No acknowledgement found.

References

1Breteler et al. Alzheimer's and Dementia. 2014;10(4):92

2Dietrich et al. J Magn Reson Imaging. 2007;26(2):375-85

3Marcus et al. Neuroinformatics. 2007;5(1):11–34.

4Gorgolewski et al. Front Neuroinform. 2011;5:13

5Friedman L, Glover GH. J Magn Reson Imaging. 2006;23(6):827-39

6Jenkinson et al. Neuroimage. 2012;62,782-790

Figures

Figure1 Left: To match exactly the sphere and the head array coil, a plaster cast of the head coil was taken. Afterwards, a digitized 3D model was printed using MR invisible material (PLA). Right: Whole set-up. The phantom consists of a homogeneous gel to avoid turbulences after positioning.
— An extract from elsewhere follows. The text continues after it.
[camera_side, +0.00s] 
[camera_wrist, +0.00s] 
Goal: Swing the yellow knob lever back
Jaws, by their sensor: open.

To obtain brain gray matter T1 (1200 ms), T2 (80 ms), ADC (900x1e-6 mm2/s), and conductivity (0.65 S/m), test tubes containing different concentrations of PVP, Agar-Agar, NaCl and distilled water were mixed until the correct ratio of ingredients was found. To dissolve all ingredients homogeneously mixing was performed at 85 degree Celsius.

Figure 2: MPRAGE acquisition of the phantom (0.8 mm3). The final phantom gel consists of 23% PVP, 1% Agar-Agar, 0.64% NaCl, and 75.35% distilled water. The gel is homogeneously mixed and contains only a few, small bubbles (MR relaxation parameters: T1 = 1180 ms, T2 = 90 ms, ADC = 1050x1e-6 mm^2/s, C = 0.61 S/m).

Figure 3: Summary image from the fBIRN pipeline. Left: Phantom motion (note the linear change in y direction due to gradient heating), signal time course (fitted to a second-order polynomial, red line), residuals of fit, Fourier transform of signal time course, and the Weiskoff analysis. Right: Images and histogram (in a spherical ROI around the center of the phantom) of temporal SNR, mean and standard deviation, as well as images of the spatial noise distribution (sum odd - sum even volumes) after detrending with the second-order polynomial.

Figure 4: Calculated metrics of the fBIRN pipeline. All parameters lie within the specified limits.

Figure 5: Plot of main fBIRN parameters over time. Depicted in yellow are the confidence intervals.